A number of you mentioned some thoughts about follow up info from the walk- soil building recipes, mycorrhizal fungi innoculants, and so on.... It's been a week, so I've forgotten some of the best queries. Please comment on this post with particular questions and I'll respond. Next month's tour(9/2) will be lead by Katherine Wright, the Blomquist Horticulturist. Her topic will be "How Wetlands Work", with an emphasis on ecosystem services, water quality maintenance, how different species have adapted to thrive in wetland soils, etc. Please join us! In the meantime, look for some new construction in the Blomquist Wildlife Garden beginning next week. We'll be installing some low cedar fencing along the path. The fence materials were harvested from Durham County (all Red Cedar branches) and we've been working the last month or so to turn those raw materials into attractive, functional, durable garden art. Enjoy!

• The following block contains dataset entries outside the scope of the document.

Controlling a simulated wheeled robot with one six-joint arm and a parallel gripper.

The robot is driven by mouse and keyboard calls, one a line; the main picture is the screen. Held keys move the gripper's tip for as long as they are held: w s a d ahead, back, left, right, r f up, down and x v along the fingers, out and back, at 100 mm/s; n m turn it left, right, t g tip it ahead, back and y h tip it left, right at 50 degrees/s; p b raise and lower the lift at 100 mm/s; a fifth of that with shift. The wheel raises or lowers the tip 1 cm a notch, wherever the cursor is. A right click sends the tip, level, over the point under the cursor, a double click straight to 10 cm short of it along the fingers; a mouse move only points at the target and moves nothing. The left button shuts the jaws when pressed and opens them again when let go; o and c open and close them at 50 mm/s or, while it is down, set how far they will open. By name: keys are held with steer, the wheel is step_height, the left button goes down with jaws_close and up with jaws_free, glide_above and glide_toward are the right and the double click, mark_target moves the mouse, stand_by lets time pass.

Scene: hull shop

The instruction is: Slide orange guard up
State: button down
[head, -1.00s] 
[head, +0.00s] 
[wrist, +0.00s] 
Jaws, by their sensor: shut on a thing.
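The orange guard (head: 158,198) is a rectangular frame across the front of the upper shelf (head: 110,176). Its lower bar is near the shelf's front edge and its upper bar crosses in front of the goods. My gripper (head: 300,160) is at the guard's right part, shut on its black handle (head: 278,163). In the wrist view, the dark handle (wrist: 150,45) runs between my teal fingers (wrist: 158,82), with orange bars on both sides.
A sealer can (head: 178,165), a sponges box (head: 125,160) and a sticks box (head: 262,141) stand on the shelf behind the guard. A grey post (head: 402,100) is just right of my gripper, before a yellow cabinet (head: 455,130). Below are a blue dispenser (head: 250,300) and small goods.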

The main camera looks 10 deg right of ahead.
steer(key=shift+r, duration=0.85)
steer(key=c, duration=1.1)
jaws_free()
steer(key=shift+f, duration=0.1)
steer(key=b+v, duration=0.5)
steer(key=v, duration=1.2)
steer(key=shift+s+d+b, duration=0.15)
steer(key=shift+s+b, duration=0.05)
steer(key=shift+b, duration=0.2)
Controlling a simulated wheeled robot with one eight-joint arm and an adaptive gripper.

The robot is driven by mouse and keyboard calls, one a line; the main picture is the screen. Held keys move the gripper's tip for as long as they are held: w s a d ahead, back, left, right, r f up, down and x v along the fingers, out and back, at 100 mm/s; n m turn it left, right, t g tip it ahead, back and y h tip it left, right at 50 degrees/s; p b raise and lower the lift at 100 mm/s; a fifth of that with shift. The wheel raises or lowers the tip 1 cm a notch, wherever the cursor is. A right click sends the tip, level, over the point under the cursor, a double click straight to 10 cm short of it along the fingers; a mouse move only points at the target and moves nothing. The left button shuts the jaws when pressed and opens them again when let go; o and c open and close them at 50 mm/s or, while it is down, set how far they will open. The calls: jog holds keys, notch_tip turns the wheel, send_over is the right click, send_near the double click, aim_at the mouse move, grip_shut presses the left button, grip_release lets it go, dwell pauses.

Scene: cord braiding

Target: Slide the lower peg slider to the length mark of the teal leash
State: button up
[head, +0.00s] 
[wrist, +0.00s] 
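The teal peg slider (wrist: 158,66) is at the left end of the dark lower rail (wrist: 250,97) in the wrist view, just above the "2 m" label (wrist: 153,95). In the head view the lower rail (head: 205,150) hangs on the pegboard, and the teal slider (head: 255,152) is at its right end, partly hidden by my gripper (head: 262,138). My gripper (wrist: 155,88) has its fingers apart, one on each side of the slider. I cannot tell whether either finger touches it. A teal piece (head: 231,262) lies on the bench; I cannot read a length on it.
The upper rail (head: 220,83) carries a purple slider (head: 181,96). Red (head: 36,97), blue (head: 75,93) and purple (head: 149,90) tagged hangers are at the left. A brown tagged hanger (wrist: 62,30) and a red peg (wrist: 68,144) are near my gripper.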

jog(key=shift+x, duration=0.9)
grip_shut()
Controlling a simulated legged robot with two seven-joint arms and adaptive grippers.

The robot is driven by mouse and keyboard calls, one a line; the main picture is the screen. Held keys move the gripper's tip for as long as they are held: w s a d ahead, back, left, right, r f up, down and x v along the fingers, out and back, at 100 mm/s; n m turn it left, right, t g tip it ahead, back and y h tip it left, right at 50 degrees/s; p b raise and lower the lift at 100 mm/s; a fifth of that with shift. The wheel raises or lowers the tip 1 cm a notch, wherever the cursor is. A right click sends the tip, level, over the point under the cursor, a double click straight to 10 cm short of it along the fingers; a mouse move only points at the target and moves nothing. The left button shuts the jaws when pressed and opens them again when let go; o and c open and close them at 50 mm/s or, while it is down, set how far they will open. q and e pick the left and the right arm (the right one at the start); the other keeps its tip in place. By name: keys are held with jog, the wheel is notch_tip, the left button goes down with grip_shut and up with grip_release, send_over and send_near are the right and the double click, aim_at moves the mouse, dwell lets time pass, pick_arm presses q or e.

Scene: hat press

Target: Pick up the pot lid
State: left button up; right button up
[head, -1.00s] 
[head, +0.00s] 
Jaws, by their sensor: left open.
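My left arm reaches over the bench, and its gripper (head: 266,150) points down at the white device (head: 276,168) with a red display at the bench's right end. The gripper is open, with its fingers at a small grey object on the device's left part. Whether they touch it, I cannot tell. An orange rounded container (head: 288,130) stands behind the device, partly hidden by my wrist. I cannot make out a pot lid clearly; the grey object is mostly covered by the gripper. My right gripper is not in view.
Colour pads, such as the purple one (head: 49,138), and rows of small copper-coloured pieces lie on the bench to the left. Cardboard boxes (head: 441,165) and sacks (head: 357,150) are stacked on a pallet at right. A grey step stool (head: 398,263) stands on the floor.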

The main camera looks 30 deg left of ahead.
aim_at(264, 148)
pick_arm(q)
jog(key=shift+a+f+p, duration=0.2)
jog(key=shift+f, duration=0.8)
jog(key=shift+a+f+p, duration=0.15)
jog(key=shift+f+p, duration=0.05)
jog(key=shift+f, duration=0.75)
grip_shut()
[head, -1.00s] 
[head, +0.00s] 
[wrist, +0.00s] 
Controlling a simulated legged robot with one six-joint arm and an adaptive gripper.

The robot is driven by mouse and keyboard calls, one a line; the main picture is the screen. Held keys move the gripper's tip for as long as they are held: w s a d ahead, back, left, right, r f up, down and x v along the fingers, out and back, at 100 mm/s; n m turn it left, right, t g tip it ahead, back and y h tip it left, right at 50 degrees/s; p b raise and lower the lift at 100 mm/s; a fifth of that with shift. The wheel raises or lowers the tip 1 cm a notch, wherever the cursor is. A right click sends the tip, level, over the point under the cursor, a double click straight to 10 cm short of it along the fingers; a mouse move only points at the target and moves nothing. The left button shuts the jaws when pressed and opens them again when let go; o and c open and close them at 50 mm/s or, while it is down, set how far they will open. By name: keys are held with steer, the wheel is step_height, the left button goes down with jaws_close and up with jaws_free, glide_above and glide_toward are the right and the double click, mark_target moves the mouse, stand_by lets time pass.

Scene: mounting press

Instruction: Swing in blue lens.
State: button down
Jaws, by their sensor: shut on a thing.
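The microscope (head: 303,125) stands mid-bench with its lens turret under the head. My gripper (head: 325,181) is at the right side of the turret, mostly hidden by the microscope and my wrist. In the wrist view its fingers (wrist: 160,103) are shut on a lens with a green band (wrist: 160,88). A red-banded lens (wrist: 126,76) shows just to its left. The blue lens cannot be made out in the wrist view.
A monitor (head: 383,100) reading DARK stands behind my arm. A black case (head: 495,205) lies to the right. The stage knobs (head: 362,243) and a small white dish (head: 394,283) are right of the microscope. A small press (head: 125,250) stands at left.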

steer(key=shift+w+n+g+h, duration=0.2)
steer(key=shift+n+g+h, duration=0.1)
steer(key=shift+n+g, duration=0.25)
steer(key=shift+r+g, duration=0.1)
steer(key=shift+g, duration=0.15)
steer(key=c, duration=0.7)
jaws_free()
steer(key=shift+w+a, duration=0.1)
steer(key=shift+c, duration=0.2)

p.s.- for those of you following the plant i.d. blog that Katherine is using to enhance her native plant knowledge, there is a new installment. If you have any plants you would like to see covered, or if you have photos of native plants you need help identifying, let us know through this blog and we'll see what we can do!

Tuesday, August 3, 2010

Hello. I've been out of the office, as it were, for the last two weeks. I know the two of you found it hard to live without my periodic pearls of wisdom, so here I am! I'll be back to posting a few times a week for a while. Today, I wanted to give you a heads up about Thurday's "walk on the Wild Side" tour in the Blomquist Garden. I'll be talking about the design and construction of some improvements to the garden that have begun and will continue through the Fall. We'll discuss everything from the initial impetus for starting to think about changes, to the conceptualization and design of said changes/improvements, finally ending with a vision of how the changes/improvements will make the visitor experience in the Blomquist Garden even better. Hope to see you there!